If the issue isn't resolved there, the U.S. may file a complaint with the World Trade Organization, according to a letter Barshefsky sent to the House telecommunications subcommittee. Seven members of the panel wrote a letter last month balking at the Verio transaction.

In 1998, NTT agreed to cut the disputed access fees, although U.S. trade officials have demanded deeper reductions to promote competition.

FBI Reviews

The FBI has become more aggressive in reviewing telecommunications mergers involving foreign buyers to preserve its ability to conduct wiretapping, said privacy expert James X. Dempsey.

The bureau may be concerned that if Verio's Web hosting services are moved overseas they would be ``outside the physical control of the FBI,'' said Dempsey, senior staff counsel for the Center for Democracy and Technology, a Washington-based civil liberties and privacy organization.

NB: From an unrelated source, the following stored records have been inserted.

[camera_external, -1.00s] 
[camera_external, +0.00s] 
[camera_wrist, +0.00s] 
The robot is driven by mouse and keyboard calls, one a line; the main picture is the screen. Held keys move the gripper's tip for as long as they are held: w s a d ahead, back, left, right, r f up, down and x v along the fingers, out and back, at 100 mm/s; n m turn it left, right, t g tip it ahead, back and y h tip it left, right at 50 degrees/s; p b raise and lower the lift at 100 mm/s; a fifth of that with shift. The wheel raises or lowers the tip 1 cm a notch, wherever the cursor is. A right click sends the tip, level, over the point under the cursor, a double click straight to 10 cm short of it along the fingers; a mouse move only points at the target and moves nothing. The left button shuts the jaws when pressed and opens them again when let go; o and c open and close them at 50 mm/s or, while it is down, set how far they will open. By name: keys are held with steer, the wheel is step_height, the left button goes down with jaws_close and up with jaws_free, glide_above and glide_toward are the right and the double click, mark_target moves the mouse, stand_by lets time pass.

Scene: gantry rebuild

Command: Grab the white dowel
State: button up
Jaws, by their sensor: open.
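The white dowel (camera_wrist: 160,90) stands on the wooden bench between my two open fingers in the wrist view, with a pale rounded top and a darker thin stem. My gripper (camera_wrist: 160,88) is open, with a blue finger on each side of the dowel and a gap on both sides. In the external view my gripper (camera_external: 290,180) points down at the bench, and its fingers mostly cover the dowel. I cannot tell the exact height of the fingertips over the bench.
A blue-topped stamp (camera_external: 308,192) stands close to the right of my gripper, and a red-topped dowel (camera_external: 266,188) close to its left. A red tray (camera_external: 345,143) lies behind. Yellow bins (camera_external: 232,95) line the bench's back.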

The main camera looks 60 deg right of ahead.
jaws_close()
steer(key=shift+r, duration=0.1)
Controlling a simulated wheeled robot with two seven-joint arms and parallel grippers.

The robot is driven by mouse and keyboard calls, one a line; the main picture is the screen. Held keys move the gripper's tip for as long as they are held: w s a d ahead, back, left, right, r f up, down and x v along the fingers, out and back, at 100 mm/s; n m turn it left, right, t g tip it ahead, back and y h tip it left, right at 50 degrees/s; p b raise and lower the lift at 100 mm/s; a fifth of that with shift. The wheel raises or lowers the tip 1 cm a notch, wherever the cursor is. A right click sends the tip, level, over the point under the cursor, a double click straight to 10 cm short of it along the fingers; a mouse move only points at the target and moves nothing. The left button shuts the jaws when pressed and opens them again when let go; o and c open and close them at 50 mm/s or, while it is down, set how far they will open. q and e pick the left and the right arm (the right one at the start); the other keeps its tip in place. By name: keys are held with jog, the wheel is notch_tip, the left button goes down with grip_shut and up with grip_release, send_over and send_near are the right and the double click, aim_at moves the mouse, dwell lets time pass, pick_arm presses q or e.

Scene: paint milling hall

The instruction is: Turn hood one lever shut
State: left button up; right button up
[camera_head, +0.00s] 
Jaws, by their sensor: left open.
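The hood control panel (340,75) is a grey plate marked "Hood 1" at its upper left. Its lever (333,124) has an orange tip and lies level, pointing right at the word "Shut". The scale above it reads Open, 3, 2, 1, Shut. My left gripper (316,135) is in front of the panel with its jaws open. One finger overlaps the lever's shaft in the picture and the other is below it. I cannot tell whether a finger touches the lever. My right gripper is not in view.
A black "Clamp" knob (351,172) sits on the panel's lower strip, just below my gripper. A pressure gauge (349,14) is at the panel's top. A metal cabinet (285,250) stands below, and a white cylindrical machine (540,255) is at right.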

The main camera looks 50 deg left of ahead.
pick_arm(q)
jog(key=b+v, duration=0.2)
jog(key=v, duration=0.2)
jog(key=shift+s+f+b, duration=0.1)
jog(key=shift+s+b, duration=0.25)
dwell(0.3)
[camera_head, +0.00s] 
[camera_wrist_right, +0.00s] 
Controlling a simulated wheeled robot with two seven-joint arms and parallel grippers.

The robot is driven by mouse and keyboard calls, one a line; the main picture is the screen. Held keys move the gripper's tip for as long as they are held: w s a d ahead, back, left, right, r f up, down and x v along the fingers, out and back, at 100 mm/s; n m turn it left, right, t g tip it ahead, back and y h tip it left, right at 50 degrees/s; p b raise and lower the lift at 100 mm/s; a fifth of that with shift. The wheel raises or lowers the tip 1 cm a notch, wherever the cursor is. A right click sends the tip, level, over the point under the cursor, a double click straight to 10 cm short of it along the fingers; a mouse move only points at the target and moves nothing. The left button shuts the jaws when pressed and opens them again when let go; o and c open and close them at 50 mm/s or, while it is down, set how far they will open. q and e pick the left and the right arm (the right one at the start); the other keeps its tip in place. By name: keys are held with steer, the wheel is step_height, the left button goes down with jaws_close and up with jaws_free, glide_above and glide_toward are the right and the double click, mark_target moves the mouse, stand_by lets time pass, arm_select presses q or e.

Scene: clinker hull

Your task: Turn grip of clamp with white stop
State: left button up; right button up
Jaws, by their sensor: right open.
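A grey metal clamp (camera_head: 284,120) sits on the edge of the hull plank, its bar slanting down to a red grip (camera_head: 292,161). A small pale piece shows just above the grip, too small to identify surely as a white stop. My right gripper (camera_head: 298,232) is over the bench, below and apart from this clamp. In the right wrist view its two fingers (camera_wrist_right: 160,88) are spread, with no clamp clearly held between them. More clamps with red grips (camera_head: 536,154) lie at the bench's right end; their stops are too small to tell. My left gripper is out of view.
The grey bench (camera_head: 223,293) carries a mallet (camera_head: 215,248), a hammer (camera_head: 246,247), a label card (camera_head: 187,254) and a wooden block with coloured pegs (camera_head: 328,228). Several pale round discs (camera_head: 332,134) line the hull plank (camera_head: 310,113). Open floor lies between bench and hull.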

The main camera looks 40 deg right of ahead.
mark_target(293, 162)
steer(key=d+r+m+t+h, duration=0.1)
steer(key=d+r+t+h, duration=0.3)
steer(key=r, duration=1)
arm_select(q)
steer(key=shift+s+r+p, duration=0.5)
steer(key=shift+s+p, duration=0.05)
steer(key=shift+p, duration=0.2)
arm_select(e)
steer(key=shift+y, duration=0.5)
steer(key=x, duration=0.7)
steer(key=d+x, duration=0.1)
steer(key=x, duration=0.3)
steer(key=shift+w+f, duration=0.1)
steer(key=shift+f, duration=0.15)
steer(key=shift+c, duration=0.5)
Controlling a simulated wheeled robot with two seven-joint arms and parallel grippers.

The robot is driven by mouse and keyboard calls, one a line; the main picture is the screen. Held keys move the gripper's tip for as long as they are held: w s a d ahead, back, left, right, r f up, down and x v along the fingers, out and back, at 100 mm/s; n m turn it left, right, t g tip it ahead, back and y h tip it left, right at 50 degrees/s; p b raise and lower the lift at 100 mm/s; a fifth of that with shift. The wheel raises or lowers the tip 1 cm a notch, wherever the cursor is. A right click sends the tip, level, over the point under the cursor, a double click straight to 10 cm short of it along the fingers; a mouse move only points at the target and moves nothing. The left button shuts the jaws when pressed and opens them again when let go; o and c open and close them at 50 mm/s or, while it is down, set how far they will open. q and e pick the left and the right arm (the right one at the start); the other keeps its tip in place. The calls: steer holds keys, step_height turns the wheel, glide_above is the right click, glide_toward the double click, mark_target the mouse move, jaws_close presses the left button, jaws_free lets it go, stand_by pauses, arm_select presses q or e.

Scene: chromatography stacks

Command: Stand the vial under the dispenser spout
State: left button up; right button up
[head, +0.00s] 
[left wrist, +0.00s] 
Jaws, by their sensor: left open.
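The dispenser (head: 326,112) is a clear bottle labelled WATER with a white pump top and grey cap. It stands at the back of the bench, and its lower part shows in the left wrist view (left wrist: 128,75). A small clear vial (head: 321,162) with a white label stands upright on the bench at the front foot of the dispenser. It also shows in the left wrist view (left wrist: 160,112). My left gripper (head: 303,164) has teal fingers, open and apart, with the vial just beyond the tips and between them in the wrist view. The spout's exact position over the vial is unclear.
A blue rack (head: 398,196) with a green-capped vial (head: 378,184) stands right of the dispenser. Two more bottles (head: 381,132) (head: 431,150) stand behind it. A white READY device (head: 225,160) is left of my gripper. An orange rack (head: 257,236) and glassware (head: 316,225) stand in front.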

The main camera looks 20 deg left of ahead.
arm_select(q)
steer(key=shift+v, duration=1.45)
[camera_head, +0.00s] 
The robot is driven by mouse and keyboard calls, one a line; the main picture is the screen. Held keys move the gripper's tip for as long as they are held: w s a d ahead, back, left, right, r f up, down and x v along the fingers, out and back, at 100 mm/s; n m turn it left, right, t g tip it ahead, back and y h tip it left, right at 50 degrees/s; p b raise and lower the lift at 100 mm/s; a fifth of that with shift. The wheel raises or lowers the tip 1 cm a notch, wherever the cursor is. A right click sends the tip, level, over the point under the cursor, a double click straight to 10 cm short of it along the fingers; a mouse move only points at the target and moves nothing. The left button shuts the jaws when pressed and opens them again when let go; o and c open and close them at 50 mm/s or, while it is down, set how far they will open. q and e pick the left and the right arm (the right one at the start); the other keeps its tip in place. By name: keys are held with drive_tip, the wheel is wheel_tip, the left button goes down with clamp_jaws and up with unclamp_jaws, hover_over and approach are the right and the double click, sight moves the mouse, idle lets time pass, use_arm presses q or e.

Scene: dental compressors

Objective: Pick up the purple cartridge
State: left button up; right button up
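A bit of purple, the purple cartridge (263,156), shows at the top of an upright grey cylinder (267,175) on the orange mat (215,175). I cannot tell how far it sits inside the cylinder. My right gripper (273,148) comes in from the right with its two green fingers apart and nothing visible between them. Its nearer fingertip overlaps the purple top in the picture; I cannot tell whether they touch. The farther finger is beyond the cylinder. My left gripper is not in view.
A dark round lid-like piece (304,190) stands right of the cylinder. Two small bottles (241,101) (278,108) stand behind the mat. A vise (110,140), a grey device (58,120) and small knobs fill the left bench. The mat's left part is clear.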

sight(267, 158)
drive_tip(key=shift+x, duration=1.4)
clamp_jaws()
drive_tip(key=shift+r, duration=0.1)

The FBI wants to maintain the ability to conduct electronic surveillance of Web sites to identify people who download certain information or intercept e-mail, he said. Downloading of white supremacist literature from a Web site, for instance, might help identify suspect in a hate crime, Dempsey said.

British Telecom

When British Telecommunications Plc bought a 20 percent stake in MCI Corp. in 1994, the FBI imposed restrictions to ensure that switching of U.S. wireless traffic wasn't moved out of the country and beyond its wiretapping jurisdiction, Dempsey said.

In that case, the FBI was concerned that ``switching services for wireless communications would be handled on switches that would be physically located outside the U.S.,'' said Dempsey, who formerly directed oversight of FBI eavesdropping operations for the House Judiciary Committee.

NTT said in May it would buy the 90 percent of Verio it doesn't own to add corporate Web-site management services outside Japan. Analysts said NTT would gain an immediate presence in the U.S. and Europe by buying Verio, which runs 400,000 Internet sites for other companies.

A spokeswoman for Verio said the company wasn't involved in the investigation and added that she isn't familiar with the Committee on Foreign Investment.